#### DATA IN THIS EXERCISE

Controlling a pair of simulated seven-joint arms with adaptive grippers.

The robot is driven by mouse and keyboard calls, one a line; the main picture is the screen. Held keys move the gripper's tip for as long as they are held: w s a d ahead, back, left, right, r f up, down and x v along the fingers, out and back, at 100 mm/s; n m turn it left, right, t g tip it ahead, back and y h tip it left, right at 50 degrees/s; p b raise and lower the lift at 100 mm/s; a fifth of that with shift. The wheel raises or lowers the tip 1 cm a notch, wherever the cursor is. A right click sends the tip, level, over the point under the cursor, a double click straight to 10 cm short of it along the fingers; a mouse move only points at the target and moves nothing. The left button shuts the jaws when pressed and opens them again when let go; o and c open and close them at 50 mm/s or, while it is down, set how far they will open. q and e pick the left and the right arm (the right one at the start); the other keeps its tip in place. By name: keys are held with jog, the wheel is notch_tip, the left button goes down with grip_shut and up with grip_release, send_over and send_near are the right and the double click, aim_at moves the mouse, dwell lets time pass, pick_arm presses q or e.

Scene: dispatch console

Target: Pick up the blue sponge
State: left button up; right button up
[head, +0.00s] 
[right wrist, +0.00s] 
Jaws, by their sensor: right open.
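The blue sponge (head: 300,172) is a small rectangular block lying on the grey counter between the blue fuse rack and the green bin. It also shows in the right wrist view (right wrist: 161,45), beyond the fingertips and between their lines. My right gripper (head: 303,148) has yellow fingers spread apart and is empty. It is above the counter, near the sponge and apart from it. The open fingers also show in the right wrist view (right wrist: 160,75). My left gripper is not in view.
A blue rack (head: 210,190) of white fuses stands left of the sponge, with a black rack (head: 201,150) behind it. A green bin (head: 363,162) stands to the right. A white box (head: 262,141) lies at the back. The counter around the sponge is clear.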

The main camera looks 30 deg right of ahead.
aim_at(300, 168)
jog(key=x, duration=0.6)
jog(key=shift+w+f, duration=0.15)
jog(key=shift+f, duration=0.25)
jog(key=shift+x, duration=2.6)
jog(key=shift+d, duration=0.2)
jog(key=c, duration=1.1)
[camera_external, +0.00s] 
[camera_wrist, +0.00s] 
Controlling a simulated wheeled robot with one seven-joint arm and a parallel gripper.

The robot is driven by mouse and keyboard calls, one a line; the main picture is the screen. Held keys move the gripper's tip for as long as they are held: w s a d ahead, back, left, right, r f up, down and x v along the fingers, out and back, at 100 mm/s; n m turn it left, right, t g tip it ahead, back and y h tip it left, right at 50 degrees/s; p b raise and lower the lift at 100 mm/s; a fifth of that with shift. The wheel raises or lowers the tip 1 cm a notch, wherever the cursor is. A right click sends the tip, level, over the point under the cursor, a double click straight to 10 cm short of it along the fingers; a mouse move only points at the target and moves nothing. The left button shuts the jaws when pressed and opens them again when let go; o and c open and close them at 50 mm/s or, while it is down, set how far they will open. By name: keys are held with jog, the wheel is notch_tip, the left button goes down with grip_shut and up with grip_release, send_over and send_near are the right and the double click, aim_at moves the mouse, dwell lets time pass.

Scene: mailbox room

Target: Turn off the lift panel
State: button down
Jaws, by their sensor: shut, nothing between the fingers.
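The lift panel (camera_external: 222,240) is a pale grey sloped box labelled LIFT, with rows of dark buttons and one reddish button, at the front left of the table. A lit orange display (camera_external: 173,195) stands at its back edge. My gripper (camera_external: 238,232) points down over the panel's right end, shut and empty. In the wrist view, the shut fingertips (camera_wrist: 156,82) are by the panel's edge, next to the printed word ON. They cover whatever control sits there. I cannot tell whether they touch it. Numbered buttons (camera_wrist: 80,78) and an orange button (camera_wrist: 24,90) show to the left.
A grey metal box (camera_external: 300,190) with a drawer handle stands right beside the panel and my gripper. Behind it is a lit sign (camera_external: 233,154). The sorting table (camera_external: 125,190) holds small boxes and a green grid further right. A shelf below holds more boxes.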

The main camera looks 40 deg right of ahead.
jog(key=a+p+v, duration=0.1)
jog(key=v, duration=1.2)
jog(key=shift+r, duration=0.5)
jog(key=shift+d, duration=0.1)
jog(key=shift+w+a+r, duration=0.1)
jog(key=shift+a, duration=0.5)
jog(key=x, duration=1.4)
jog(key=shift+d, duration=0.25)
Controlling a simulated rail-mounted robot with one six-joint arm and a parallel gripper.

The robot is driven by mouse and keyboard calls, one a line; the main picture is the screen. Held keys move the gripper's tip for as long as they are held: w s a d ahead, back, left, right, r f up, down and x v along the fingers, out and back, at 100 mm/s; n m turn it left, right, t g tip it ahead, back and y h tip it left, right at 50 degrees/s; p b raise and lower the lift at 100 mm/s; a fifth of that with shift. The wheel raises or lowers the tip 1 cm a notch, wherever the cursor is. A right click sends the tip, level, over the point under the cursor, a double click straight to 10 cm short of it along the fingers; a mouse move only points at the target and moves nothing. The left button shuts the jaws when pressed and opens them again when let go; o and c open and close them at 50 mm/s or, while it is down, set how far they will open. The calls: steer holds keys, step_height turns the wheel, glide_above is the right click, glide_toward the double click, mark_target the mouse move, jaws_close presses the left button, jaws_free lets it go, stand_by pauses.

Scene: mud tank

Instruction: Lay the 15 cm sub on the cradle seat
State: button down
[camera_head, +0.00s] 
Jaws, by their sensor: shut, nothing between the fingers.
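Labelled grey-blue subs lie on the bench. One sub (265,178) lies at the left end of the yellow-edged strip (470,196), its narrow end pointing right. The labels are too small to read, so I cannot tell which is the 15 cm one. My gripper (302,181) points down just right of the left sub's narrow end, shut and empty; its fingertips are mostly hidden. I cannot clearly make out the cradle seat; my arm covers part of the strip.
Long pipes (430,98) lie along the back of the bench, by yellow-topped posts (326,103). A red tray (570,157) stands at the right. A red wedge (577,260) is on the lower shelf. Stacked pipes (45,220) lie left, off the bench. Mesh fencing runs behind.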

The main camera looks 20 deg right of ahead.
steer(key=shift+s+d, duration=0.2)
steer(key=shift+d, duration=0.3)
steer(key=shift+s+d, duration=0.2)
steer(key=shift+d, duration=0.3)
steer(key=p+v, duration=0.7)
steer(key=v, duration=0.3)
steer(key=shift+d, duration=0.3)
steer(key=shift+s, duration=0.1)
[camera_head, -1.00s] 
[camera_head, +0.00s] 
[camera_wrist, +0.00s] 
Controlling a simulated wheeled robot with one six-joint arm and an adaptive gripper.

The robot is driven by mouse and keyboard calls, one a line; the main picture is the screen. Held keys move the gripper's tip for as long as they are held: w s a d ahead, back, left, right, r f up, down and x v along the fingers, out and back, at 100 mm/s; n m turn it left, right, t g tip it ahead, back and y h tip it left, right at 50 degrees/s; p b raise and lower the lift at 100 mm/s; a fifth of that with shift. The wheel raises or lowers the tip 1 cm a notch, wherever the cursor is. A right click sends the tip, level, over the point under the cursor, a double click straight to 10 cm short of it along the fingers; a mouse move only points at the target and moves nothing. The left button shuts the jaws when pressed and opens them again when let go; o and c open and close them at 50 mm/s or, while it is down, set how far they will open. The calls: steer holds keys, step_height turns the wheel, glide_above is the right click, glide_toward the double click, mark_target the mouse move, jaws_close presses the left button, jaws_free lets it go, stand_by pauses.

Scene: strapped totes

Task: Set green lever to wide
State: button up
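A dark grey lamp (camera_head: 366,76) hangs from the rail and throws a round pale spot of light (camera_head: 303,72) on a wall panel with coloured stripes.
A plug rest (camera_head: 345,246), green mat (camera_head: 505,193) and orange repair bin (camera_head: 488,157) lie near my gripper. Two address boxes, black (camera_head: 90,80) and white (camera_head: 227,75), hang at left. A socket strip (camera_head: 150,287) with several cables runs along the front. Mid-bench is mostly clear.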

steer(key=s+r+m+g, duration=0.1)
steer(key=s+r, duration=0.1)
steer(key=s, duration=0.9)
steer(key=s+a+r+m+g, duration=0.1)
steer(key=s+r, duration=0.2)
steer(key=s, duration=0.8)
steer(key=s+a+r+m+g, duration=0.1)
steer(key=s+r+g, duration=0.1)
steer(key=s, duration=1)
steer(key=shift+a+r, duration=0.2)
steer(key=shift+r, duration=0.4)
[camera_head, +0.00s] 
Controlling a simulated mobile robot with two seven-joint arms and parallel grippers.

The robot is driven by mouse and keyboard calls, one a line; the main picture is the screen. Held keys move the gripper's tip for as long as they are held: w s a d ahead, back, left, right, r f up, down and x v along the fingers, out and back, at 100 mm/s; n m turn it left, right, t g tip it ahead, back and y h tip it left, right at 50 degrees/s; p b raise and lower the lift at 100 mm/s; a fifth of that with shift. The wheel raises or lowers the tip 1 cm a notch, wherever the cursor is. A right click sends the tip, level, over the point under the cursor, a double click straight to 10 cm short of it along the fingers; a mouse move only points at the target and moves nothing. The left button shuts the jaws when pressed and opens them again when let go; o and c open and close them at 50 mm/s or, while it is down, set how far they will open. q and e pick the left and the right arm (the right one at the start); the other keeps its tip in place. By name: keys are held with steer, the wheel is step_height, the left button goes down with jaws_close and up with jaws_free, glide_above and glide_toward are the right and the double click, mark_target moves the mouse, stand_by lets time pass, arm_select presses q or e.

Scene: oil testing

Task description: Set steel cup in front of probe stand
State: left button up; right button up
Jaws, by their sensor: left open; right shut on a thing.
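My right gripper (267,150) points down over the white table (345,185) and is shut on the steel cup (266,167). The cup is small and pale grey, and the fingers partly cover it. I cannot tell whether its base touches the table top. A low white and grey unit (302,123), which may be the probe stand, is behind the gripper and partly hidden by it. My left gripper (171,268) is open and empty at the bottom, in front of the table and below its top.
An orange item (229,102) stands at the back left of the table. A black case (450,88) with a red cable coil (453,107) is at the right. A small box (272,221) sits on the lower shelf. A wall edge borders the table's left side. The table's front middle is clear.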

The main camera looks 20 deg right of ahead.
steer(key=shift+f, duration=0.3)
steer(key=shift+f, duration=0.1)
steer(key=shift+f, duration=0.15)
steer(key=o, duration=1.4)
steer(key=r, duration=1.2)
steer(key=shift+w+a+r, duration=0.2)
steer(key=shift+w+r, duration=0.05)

########

TASK DIRECTIONS = Collect each line containing the string "seven".

ANSWER FOR THIS EXERCISE =
Controlling a pair of simulated seven-joint arms with adaptive grippers.
Controlling a simulated wheeled robot with one seven-joint arm and a parallel gripper.
Controlling a simulated mobile robot with two seven-joint arms and parallel grippers.

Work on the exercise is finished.